Transformational Leadership

Dalam beberapa dekade belakangan ini berkembang banyak sekali penelitian terhadap gaya kepemimpinan yang diistilahkan sebagai kepemimpinan visioner, karismatik, transformasional, inspirasional dan juga post-heroic (Van Engen dan Willemsen, 2001). Dikaitkan dengan transformasi organsisasi maka salah satu model yang dapat dipergunakan untuk memahami fenomena ini adalah Full-Range Model yang dikembangkan oleh Bass dan Avolio (Gustafson, 2001). Gaya kepemimpinan termasuk dalam faktor koalisi dominan yang berpengaruh penting dalam pembentukan dan pengembangan budaya perusahaan.



Konsep awal mengenai gaya kepemimpinan transformasional diformulasikan Burn yang kemudian dikembangkan oleh Bass. Menurut Bass (1993), kepemimpinan transformasional dapat dilihat dari konteks pengaruh atasan terhadap bawahannya. Sejauh mana seorang pemimpin menggunakan gaya kepemimpinan transfonnasional dapat dilihat dari pengaruhnya terhadap pengikut.

Pemimpin transformasional mengubah dan memotivasi pengikut dengan cara membuat pengikutnya lebih menyadari pentingnya hasil kerja, meningkatkan minat pribadi bagi kemajuan organisasi atau tim, dan mendorong tercapainya kebutuhan pengikutnya pada tataran yang lebih tinggi.

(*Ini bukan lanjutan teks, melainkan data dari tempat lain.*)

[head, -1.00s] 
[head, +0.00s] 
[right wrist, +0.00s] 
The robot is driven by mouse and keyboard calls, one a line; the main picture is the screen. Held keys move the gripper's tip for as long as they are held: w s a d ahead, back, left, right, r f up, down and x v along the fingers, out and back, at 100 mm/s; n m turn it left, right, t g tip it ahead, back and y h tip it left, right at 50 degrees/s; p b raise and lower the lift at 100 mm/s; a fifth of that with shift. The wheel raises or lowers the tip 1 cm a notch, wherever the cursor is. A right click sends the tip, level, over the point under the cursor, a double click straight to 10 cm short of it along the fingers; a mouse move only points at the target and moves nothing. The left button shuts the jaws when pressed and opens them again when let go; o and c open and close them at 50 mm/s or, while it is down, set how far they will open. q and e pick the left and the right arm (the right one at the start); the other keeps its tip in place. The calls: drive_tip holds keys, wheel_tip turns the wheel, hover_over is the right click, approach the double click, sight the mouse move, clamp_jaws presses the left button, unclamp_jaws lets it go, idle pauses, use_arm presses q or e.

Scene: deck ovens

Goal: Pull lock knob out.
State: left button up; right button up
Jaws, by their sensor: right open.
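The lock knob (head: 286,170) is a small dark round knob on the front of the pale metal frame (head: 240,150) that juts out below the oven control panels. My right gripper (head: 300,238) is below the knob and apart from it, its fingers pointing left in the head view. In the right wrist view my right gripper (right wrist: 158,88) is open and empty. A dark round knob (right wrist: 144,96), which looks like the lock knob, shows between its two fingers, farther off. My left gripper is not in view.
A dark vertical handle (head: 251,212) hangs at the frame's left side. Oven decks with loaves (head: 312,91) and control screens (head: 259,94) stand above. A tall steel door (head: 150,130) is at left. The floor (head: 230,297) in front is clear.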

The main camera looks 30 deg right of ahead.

Menurut Nahavandi (2000: 186), terdapat tiga ciri penting kepemimpinan transformasional, yaitu: karisma, pertimbangan yang diindividualisasikan (individualized consideration).

Ketiga ciri penting dari kepemimpinan transformasional tersebut dapat dijelaskan sebagai berikut:



a) Karisma

Keberhasilan kepemimpinan transformasional dipengaruhi oleh sejauh mana pandangan para pengikut atas karisma pemimpin. Pemimpin yang karismatik memiliki kekuasaan dan pengaruh yang besar. Para pengikutnya akan mengidentifikasikan dirinya dengan pemimpinnya dan memiliki kepercayaan serta keyakinan pada dirinya. Pemimpin yang karismatik memberikan inspirasi dan menstimulasi para pengikutnva dengan ide yang memungkinkannya mampu melakukan tugas dengan usaha yang luar biasa. Penelitian yang dilakukan Bass (1993) menunjukkan bahwa terdapat perbedaan usaha yang dilakukan para anak buah antara dua kelompok yang dipimpin oleh pemimpin dengan gaya transformasional dan transaksional. Kelompok dengan gaya kepemimpinan transformasionai menunjukkan usaha yang lebih besar dibandingkan kelompok yang dipimpin dengan gaya transaksional. Pemimpin yang memiliki karisma meningkatkan kebanggaan, kepercayaan, dan penghargaan para pengikutnya.



b) Pertimbangan yang diindividualisasikan (individualed consideration)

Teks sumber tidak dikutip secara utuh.